Maybe it's time for baseball government to think of rescinding that rule plus giving the starting all-star lineup vote back to the managers, coaches, and players. Some Kansas City fans now insist they're trying to prove how flawed the all-star voting really is. If you believe that, I have a chalet you can buy on the cheap. In Antarctica. Just because the door is left open inadvertently it doesn't exactly mean burglars have a right to walk in and rob the owner blind.

If you were to pick an American League all-star starting lineup minus pitchers (since the game will be played in a National League park) and based on wins above a replacement-level player at each position, the American League starters as of today should look like this:

C — Russell Martin (Blue Jays)
1B — Miguel Cabrera (Tigers)
2B — Jason Kipnis (Indians)
3B — Josh Donaldson (Blue Jays)
SS — Jose Iglesias (Tigers)
OF — Mike Trout (Angels); Lorenzo Cain (Royals); Yoenis Cespides (Tigers)

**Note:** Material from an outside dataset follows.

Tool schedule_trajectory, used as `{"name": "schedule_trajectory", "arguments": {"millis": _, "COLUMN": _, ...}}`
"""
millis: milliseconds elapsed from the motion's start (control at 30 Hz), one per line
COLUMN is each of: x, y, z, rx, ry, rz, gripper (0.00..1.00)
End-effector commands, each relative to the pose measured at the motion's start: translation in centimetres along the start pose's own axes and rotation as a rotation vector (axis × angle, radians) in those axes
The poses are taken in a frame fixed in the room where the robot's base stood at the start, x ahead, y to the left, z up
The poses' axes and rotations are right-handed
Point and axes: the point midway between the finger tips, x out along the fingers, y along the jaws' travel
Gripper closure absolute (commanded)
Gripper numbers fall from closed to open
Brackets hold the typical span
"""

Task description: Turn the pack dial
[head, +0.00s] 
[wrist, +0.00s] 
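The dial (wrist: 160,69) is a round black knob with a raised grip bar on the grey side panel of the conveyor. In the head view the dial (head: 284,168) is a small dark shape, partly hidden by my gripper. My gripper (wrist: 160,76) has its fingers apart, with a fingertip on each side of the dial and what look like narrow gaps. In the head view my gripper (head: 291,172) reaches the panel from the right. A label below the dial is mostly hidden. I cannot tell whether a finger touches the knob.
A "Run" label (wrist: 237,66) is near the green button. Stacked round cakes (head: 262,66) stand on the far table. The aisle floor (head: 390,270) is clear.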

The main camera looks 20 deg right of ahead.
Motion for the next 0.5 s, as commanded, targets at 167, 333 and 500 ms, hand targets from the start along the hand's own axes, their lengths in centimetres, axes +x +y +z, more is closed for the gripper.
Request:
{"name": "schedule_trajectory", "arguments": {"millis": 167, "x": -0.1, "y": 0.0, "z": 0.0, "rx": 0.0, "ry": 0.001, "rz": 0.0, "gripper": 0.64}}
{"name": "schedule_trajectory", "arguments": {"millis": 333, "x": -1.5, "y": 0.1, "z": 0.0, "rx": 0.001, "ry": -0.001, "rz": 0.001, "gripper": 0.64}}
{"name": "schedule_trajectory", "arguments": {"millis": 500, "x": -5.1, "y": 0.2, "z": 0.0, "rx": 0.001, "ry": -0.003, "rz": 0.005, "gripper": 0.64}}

That's right. Under a properly objective vote there'd be one Royal at least among the AL's starting position players. Under the Royals' fans' apparent pattern, the credo seems to be that if you don't like it, you can stuff it. (Only one other Royals position players is having anything close to a legitimate all-star season, Mike Moustakas, but he's not even close to the best at his position thus far.)

For the record, here's how the National League's starting lineup minus pitchers should look under the same criteria, as of today:

C — Anthony Rizzo (Cubs)
1B — Paul Goldschmidt (Diamondbacks)
2B — Dee Gordon (Marlins)
3B — Todd Frazier (Reds)
SS — Brandon Crawford (Giants)
OF — Bryce Harper (Nationals); A.J. Pollock (Diamondbacks); Giancarlo Stanton (Marlins)

I can think of far worse All-Star Game potentials than those starting lineups.